## [Given exercise]
Please, without the pictures, retype exactly the lines from the start of the material through the line that holds "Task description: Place".

## [Items from a data source]
================================

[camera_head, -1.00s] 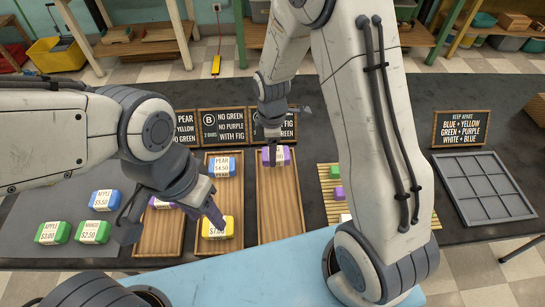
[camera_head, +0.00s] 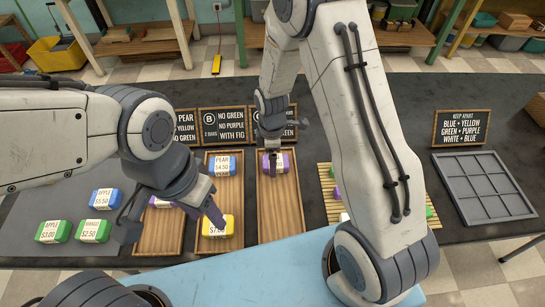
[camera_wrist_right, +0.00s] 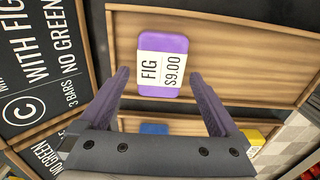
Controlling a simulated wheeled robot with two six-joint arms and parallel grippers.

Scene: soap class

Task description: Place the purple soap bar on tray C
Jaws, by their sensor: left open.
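A purple soap bar labelled FIG $9.00 (camera_head: 283,163) lies flat on tray C (camera_head: 280,222), near its far end by the signs. It also shows in the right wrist view (camera_wrist_right: 163,48). My right gripper (camera_wrist_right: 160,74) is open above this bar; the fingers are apart, with a gap on both sides of it. Sign C (camera_wrist_right: 32,105) stands behind the tray, partly hidden by my right arm in the head view. My left gripper (camera_head: 172,222) is open over the left tray (camera_head: 157,245), where another purple bar (camera_head: 164,203) is partly hidden behind it.
The middle tray holds a blue PEAR bar (camera_head: 222,167) and a yellow bar (camera_head: 217,228). Blue and green bars (camera_head: 52,232) lie at the left. My right arm covers part of a slatted mat (camera_head: 330,190) with bars. An empty grey grid tray (camera_head: 484,188) lies at the right.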

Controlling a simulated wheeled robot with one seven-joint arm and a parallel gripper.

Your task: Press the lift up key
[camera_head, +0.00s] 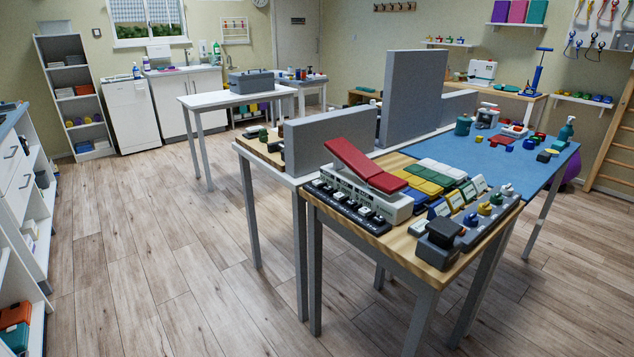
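A small treatment-couch model with a tilted red padded top (365,165) and a white base stands on the near wooden table. Along its front-left side lies a dark key strip (350,207) with several light keys in a row. The labels are too small to read, so I cannot tell which key is the lift up key. My gripper is not in view, so nothing shows of its place or whether it is open or shut.
The near wooden table (400,241) also bears folded colored cloths (433,176), small cards and a dark box with knobs (478,232). Grey divider panels (413,96) stand behind. A blue-topped table (508,165) adjoins at right. The wooden floor (160,260) at left is clear.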

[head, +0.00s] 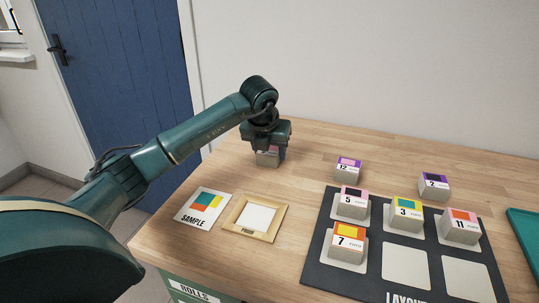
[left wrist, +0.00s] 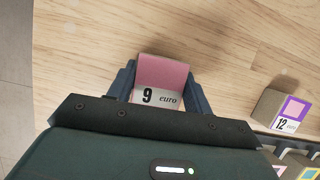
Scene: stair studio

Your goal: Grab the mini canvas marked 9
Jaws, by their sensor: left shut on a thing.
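The mini canvas marked 9 (left wrist: 160,80) shows in the left wrist view between the two fingers of my left gripper (left wrist: 161,86). It has a pink top area and a white strip reading 9 euro. In the head view the canvas (head: 267,158) sits under my left gripper (head: 268,149) at the back left of the wooden table, partly hidden by the fingers. My left gripper is shut on it. I cannot tell whether the canvas touches the table. My right gripper is in neither view.
Canvases marked 12 (head: 347,170) and 2 (head: 433,188) stand on the table. A dark layout board (head: 318,258) holds canvases 5 (head: 352,204), 3 (head: 406,214), 11 (head: 460,227) and 7 (head: 347,245); two front squares are bare. A sample card (head: 194,215) and wooden frame (head: 235,228) lie front left.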

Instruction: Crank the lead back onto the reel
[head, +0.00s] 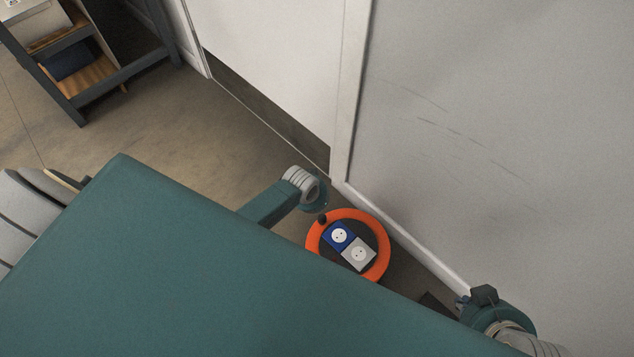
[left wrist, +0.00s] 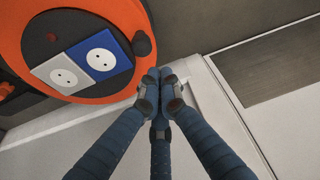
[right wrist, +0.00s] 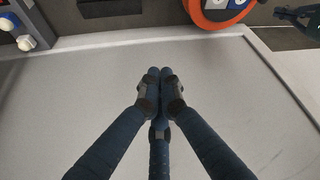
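The cable reel (head: 383,262) is an orange disc with a dark centre near the foot of the wall. It carries a blue socket (head: 338,235) and a grey socket (head: 359,254). A dark crank knob (left wrist: 142,43) stands near its rim in the left wrist view. My left gripper (left wrist: 158,76) is shut and empty, its tips just beside the rim and apart from the knob; my wrist hides it in the head view. My right gripper (right wrist: 160,76) is shut and empty in front of the wall, away from the reel (right wrist: 222,20). I cannot make out a loose lead.
A grey wall panel (head: 500,130) rises right beside the reel, with a pale skirting along its foot. A dark flat object (right wrist: 110,8) lies near the wall. A shelf unit (head: 80,85) stands at the far left. The floor (head: 190,125) between is clear.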

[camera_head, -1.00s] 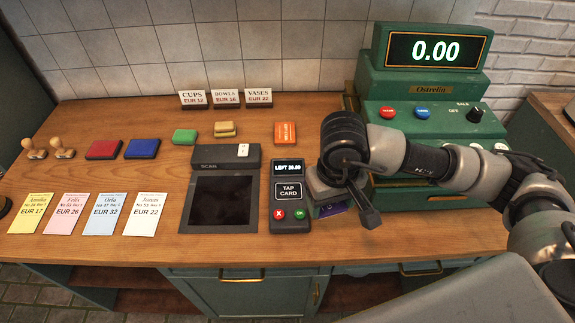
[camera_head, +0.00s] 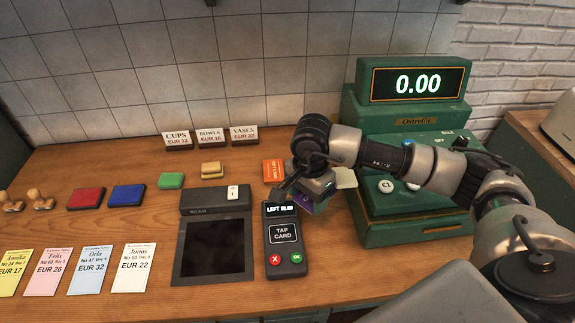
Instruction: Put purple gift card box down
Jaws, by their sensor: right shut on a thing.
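The purple gift card box (camera_head: 304,204) shows as a small purple patch beneath my right gripper (camera_head: 312,188). Most of it is hidden by the gripper. My right gripper is shut on it, just behind and to the right of the card reader (camera_head: 284,234). I cannot tell whether the box touches the counter. My left gripper is not in view.
The green cash register (camera_head: 415,120) stands at the right. An orange card (camera_head: 273,171) lies left of the gripper. The black scan pad (camera_head: 212,249), ink pads and several price cards (camera_head: 133,268) occupy the left and middle. The counter front right of the reader is clear.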

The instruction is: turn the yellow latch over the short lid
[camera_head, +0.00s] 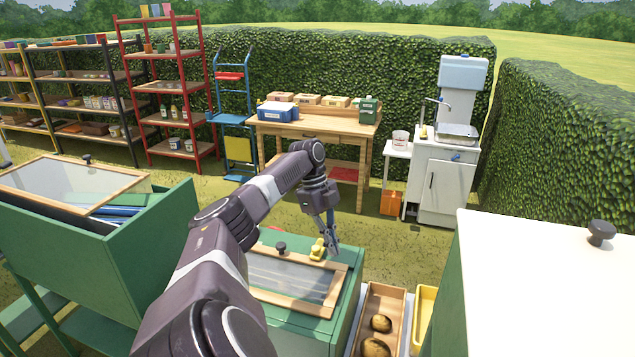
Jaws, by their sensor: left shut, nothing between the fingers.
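The yellow latch (318,249) sits at the far edge of a wood-framed lid (299,304) with a glazed panel and a dark knob. This lid lies shut on a green box (341,339). My left gripper (333,252) points down just to the right of the latch, very close to it. Its fingers are shut with nothing between them. I cannot tell whether they touch the latch. My left arm hides the left part of the lid and box. My right gripper is not in view.
A green box (150,236) with a tilted glazed lid stands at left. A wooden tray (394,308) with brown round items and a yellow tray (424,306) lie right of the latched box. A white-topped box (545,290) fills the right foreground. Grass lies open beyond.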

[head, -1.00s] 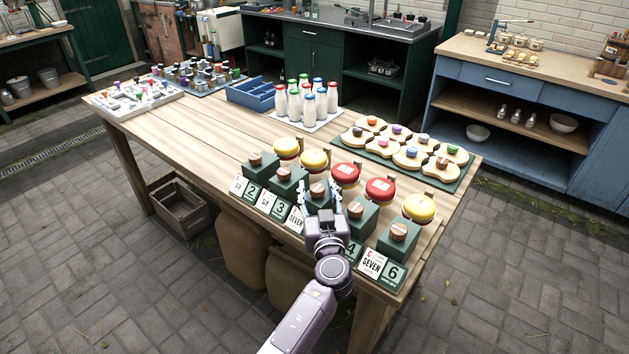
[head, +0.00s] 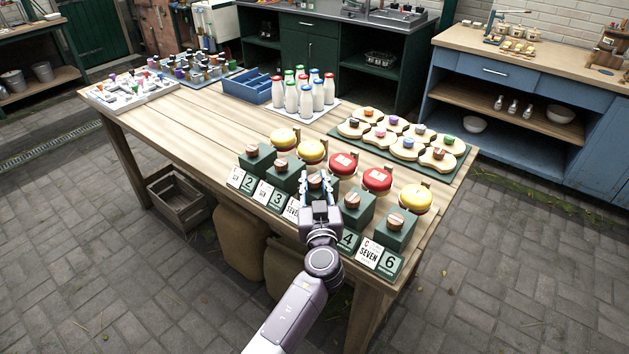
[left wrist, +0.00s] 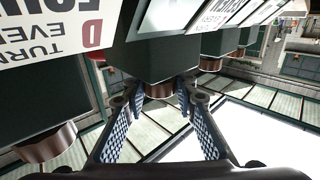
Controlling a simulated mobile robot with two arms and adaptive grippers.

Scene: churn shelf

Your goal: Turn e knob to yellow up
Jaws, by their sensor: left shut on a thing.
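Five green boxes with copper-brown knobs stand in a row along the table's near right edge, each with a yellow or red disc behind it. My left gripper (head: 317,189) is at the middle box (head: 326,193), closed on its knob (left wrist: 159,90), which shows between the fingers in the left wrist view. The disc behind this box is red (head: 343,163). The other discs are yellow (head: 284,138), yellow (head: 312,151), red (head: 377,180) and yellow (head: 416,198). The middle box's letter is hidden or unreadable in the head view. My right gripper is out of view.
Neighbouring knobs (head: 351,200) stand close on both sides. Cards and number plates (head: 390,263) line the front edge. Behind are a green board (head: 458,168) with pale wooden pieces, milk bottles (head: 306,97) and a blue tray (head: 262,82). The table's middle left is bare.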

================================

## [Correct response]
[camera_head, -1.00s] 
[camera_head, +0.00s] 
[camera_wrist_right, +0.00s] 
Controlling a simulated wheeled robot with two six-joint arms and parallel grippers.

Scene: soap class

Task description: Place the purple soap bar on tray C

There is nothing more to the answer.